◆ Aim ◆
Every line of the listing must be reproduced as it stands. Leave the images behind.
------ Information supplied
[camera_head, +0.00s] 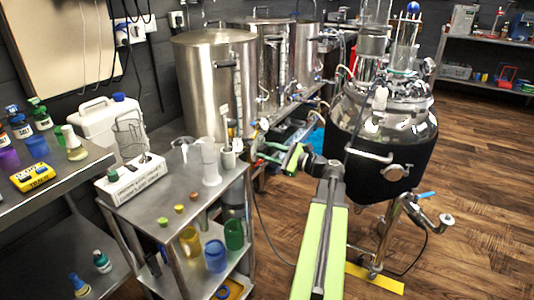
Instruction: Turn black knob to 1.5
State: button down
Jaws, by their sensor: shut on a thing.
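My arm reaches up from the bottom of the picture and bends left in front of the dark-jacketed glass vessel. My gripper (264,150), with greenish fingers, is at the front of the row of steel kettles, near the right edge of the steel cart. It is shut on something small at its tips, which I cannot make out at this size. I cannot pick out the black knob or its scale; the gripper may hide them.
The cart (165,208) carries a white labelled block (137,180), a plastic cylinder (209,162) and small coloured caps. The jacketed vessel (368,150) stands close right of my arm. Steel kettles (207,85) line the wall. Wooden floor (480,170) is clear at right.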

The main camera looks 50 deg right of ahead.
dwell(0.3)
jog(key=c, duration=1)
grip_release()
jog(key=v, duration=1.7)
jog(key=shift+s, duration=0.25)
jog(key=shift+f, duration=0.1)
------------
◆ Exercise solution ◆
[camera_head, +0.00s] 
Instruction: Turn black knob to 1.5
State: button down
Jaws, by their sensor: shut on a thing.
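My arm reaches up from the bottom of the picture and bends left in front of the dark-jacketed glass vessel. My gripper (264,150), with greenish fingers, is at the front of the row of steel kettles, near the right edge of the steel cart. It is shut on something small at its tips, which I cannot make out at this size. I cannot pick out the black knob or its scale; the gripper may hide them.
The cart (165,208) carries a white labelled block (137,180), a plastic cylinder (209,162) and small coloured caps. The jacketed vessel (368,150) stands close right of my arm. Steel kettles (207,85) line the wall. Wooden floor (480,170) is clear at right.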

The main camera looks 50 deg right of ahead.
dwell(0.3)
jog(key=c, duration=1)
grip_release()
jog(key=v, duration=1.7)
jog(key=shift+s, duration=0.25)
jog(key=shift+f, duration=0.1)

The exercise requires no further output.